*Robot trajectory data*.
○ ○ ○ ○ ○
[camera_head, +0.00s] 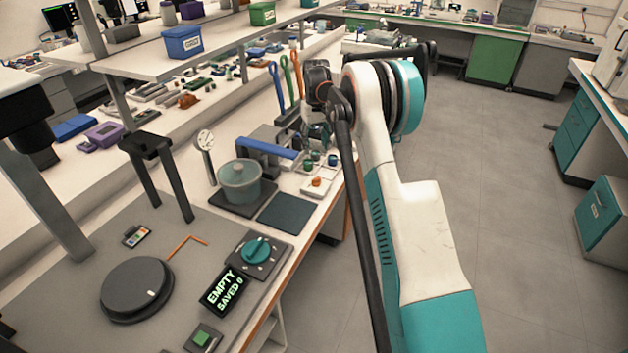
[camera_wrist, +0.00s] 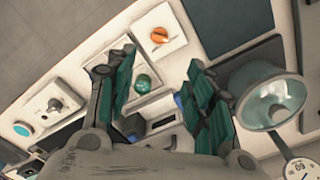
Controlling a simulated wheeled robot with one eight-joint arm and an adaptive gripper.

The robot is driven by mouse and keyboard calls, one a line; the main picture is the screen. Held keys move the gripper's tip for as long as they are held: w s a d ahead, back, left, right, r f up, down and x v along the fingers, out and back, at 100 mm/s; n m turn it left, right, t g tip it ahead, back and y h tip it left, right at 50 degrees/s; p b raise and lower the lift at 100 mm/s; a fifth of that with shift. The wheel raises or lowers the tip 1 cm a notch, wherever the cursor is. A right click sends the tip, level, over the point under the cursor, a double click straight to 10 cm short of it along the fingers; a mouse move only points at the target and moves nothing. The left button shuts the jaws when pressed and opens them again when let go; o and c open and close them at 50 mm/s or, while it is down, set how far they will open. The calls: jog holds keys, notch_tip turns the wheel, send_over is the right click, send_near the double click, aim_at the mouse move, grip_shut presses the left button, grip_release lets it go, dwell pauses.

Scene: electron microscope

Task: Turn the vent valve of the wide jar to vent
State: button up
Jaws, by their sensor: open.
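The wide jar (camera_head: 240,183) is a teal glass vessel with a lid, standing on a dark base; it also shows at the right of the wrist view (camera_wrist: 272,97). An orange knob (camera_head: 317,182) sits on a white plate near the bench's front edge; in the wrist view the orange knob (camera_wrist: 160,35) lies just beyond my fingertips. A green knob (camera_wrist: 143,82) shows between the fingers. I cannot tell for certain which knob is the vent valve. My gripper (camera_wrist: 160,60) is open and empty above these plates. In the head view my gripper (camera_head: 318,130) is partly hidden by my arm.
A dial gauge (camera_head: 205,140) stands beside the jar. A dark flat pad (camera_head: 284,213) lies in front of it. A blue-handled device (camera_head: 268,148) and upright coloured handles (camera_head: 284,80) stand near my gripper. A grey knob (camera_wrist: 57,103) and teal button (camera_wrist: 22,128) are at left.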

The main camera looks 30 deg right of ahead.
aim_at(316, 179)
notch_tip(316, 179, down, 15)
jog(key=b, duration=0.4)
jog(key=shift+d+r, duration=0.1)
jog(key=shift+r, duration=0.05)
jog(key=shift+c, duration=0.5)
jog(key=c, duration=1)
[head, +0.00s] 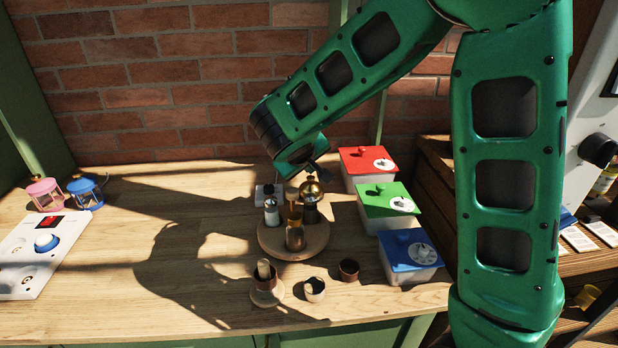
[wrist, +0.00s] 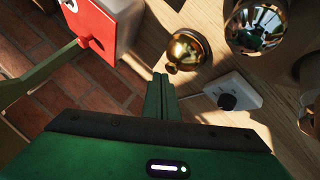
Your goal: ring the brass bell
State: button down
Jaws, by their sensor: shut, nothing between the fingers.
○ ○ ○ ○ ○
*Set task*.
Give back, word for word, every line from the one holding "[wrist, +0.00s]" through the last line of the listing. Pictures are excluded.

*Solution to this problem*.
[wrist, +0.00s] 
Your goal: ring the brass bell
State: button down
Jaws, by their sensor: shut, nothing between the fingers.

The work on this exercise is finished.